● Work instructions: Among the entries that follow, the required portion opens with the line containing "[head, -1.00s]" and closes with the line containing "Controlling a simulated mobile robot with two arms". Give that portion again exactly, and nothing else.

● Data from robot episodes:
· · ·

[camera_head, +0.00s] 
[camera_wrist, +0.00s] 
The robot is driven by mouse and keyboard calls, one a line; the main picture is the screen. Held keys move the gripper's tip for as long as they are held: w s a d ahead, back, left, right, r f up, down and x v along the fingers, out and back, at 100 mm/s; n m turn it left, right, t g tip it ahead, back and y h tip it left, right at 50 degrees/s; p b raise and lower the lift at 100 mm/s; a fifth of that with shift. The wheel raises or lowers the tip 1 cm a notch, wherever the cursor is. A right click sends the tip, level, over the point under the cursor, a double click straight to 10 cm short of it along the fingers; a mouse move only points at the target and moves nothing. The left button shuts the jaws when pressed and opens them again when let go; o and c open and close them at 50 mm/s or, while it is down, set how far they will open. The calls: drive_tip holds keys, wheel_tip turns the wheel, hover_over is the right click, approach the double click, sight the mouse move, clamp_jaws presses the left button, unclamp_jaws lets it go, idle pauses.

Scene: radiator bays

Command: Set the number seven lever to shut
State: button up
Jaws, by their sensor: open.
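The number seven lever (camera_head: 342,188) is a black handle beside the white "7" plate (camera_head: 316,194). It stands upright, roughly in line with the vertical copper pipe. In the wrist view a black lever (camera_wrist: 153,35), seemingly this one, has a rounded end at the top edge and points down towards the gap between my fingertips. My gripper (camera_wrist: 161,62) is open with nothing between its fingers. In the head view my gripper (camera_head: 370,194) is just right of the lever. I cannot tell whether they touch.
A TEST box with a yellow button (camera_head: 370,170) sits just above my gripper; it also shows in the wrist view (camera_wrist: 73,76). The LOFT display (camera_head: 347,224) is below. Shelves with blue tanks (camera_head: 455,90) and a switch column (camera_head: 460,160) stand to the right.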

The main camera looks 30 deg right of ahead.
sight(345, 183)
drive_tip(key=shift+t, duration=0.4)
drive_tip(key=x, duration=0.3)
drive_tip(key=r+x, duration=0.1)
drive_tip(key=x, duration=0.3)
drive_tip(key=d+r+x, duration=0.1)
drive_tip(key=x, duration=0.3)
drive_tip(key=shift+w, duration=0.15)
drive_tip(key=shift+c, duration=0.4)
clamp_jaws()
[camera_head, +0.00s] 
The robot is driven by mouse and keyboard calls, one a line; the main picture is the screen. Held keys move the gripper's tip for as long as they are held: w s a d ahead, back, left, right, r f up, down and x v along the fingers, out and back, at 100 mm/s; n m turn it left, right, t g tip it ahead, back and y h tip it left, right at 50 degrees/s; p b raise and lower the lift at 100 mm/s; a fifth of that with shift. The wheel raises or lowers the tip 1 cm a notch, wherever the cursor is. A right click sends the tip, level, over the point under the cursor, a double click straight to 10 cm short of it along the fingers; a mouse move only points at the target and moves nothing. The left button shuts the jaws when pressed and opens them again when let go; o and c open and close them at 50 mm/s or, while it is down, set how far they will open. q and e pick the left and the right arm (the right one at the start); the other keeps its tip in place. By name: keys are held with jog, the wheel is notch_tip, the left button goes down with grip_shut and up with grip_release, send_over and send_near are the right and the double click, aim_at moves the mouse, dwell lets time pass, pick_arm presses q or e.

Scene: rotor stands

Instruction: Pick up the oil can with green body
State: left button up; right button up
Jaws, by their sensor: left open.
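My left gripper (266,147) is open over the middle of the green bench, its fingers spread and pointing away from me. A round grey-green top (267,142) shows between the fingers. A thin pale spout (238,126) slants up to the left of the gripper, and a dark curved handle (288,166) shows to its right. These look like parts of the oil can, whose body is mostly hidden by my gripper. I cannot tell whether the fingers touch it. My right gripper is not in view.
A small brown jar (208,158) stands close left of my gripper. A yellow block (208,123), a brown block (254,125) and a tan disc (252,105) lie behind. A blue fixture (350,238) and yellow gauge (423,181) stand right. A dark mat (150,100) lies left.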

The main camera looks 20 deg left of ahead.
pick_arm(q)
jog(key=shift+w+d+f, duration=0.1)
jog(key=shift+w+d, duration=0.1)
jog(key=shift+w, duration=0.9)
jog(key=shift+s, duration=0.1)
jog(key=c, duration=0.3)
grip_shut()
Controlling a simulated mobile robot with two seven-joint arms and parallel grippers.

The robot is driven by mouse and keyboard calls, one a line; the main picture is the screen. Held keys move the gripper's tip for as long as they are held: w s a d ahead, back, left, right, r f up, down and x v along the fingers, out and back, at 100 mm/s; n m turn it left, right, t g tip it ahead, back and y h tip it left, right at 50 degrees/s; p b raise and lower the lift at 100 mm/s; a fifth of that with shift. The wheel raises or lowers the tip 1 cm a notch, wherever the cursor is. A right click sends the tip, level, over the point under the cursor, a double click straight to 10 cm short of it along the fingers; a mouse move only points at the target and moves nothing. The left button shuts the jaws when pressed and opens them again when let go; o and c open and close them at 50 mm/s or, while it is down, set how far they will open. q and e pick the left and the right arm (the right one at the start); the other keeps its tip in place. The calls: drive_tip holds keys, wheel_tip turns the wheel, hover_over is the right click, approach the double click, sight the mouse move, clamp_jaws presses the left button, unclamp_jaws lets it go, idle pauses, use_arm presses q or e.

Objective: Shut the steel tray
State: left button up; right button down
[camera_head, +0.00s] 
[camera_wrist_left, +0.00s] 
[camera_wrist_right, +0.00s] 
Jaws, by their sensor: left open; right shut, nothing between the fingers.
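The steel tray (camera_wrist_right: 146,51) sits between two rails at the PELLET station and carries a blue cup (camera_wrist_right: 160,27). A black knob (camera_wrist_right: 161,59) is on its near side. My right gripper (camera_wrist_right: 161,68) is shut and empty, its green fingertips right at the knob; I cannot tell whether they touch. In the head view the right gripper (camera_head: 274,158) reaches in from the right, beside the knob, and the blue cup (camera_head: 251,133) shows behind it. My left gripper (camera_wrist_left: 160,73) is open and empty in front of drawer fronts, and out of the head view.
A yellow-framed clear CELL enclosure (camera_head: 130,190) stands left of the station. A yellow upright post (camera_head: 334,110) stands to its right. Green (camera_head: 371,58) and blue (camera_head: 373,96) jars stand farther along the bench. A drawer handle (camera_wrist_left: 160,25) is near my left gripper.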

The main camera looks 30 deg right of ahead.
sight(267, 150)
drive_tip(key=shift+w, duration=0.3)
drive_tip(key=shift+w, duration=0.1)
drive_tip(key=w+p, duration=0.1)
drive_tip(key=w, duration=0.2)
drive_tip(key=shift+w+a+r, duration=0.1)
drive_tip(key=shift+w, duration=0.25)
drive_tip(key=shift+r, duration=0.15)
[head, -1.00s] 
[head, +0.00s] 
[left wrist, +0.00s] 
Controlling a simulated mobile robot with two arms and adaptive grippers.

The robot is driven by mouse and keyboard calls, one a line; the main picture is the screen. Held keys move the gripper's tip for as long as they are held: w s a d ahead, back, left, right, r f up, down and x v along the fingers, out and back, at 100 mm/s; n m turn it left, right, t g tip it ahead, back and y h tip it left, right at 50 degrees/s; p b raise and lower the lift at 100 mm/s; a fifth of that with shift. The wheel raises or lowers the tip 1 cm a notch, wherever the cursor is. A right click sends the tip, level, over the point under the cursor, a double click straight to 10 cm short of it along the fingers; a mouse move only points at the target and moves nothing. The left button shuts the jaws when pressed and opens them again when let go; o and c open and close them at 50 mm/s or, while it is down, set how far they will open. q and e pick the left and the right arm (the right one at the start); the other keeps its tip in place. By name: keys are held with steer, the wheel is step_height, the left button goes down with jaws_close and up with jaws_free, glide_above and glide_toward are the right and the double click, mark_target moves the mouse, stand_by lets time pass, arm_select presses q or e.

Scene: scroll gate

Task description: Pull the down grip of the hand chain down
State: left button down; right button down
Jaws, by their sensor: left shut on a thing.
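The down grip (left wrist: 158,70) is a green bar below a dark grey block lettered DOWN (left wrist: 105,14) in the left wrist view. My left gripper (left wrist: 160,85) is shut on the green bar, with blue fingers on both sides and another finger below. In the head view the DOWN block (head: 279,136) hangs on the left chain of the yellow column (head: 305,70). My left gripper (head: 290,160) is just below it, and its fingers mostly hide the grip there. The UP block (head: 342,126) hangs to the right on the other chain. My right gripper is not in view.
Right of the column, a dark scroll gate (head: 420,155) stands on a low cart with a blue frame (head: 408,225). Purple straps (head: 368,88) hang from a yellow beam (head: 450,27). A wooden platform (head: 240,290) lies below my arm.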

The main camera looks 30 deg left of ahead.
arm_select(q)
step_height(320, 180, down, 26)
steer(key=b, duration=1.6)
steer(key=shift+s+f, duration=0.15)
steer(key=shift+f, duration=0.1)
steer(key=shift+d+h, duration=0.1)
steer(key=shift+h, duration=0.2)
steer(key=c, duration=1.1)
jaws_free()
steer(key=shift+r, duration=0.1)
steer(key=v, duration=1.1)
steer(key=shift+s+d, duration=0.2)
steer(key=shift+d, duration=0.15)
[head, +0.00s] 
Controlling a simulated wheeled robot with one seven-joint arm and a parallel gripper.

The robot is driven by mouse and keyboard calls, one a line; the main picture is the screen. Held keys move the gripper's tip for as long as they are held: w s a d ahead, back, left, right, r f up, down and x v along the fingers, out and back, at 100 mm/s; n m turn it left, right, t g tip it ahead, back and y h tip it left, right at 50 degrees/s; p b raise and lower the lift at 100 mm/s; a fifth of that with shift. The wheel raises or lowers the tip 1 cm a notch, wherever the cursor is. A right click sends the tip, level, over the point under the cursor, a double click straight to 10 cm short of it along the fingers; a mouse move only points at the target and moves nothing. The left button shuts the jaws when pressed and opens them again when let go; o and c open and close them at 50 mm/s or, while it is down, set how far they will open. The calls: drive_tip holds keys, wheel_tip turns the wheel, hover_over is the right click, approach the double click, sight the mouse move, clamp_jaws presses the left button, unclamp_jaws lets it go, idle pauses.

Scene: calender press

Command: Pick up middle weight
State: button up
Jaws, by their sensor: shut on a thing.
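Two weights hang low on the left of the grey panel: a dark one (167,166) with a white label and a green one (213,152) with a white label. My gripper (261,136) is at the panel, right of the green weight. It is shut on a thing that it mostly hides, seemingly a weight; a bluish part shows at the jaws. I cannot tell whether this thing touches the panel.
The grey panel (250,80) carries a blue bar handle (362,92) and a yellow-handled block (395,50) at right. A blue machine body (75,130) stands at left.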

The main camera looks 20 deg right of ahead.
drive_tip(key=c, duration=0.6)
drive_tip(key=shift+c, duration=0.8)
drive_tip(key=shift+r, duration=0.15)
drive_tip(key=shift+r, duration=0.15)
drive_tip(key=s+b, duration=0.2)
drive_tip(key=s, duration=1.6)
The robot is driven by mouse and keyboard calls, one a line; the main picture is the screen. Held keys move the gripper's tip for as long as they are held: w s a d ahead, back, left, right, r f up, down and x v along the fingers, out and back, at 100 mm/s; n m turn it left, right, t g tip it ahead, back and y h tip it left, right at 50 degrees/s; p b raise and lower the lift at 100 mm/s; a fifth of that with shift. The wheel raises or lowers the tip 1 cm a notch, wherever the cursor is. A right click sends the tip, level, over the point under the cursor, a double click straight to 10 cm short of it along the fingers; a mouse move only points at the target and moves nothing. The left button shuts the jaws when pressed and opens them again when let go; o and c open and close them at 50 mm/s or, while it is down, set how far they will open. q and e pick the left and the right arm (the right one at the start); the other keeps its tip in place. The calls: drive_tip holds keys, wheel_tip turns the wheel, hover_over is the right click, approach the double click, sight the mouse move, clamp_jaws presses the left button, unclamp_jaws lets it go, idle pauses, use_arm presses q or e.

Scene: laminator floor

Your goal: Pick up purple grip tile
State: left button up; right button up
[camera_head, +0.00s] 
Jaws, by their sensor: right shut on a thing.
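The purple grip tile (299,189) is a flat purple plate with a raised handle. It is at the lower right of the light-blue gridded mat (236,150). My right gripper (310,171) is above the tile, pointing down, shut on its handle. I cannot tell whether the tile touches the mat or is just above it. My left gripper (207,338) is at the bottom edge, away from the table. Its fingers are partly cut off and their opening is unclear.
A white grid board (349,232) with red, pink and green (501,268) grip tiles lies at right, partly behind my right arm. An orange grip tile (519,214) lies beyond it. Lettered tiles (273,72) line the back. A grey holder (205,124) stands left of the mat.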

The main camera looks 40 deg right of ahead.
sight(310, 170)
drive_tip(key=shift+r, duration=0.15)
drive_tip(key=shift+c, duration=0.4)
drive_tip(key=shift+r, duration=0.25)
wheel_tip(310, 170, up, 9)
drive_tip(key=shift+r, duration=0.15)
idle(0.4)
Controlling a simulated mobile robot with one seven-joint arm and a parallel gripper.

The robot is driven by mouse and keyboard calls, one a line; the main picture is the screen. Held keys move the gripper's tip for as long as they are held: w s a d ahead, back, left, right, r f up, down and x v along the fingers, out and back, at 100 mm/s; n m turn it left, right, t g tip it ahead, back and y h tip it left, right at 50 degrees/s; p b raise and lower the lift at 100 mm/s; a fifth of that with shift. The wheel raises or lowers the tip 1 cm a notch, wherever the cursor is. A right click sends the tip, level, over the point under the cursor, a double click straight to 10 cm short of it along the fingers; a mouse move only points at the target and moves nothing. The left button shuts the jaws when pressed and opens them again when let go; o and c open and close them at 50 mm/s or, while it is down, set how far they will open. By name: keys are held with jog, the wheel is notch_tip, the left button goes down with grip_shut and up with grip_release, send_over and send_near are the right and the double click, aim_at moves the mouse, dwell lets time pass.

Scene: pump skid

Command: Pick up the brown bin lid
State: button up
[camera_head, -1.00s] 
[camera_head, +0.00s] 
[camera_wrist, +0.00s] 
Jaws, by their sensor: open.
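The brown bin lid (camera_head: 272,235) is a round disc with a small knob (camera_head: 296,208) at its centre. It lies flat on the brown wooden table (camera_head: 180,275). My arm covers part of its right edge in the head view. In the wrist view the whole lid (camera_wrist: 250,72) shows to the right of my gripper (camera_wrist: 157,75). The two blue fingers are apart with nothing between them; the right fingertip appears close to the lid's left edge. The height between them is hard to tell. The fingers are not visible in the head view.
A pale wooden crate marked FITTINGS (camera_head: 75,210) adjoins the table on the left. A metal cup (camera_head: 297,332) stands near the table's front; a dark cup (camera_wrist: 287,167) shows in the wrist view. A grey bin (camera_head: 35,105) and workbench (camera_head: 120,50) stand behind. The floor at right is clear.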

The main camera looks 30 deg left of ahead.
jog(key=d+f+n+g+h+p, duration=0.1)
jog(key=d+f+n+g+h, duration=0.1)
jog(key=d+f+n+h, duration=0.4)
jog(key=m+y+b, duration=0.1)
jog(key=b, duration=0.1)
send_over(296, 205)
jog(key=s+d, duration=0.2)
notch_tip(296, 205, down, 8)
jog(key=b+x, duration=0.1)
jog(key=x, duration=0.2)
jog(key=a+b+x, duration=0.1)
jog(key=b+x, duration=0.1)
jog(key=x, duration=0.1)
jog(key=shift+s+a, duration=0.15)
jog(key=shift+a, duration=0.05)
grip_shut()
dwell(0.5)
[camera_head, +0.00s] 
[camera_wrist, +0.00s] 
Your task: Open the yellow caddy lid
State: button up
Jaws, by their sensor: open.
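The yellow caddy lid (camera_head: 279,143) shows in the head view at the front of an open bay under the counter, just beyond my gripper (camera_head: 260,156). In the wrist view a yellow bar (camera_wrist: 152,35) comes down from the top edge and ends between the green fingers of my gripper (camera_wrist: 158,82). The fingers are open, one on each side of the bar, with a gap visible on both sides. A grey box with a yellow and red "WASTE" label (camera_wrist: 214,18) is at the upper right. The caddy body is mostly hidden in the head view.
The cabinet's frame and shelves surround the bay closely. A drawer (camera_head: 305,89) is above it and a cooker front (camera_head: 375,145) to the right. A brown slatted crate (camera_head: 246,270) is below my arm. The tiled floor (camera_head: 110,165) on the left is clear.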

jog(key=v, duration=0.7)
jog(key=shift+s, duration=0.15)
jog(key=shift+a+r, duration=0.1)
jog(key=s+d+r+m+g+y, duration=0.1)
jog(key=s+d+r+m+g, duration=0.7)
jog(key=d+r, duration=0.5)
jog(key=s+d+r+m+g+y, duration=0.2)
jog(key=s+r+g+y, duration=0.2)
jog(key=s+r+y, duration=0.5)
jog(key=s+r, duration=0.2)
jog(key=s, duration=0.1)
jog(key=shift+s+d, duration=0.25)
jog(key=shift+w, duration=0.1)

· · ·

● Solution below:
[head, -1.00s] 
[head, +0.00s] 
[left wrist, +0.00s] 
Controlling a simulated mobile robot with two arms and adaptive grippers.

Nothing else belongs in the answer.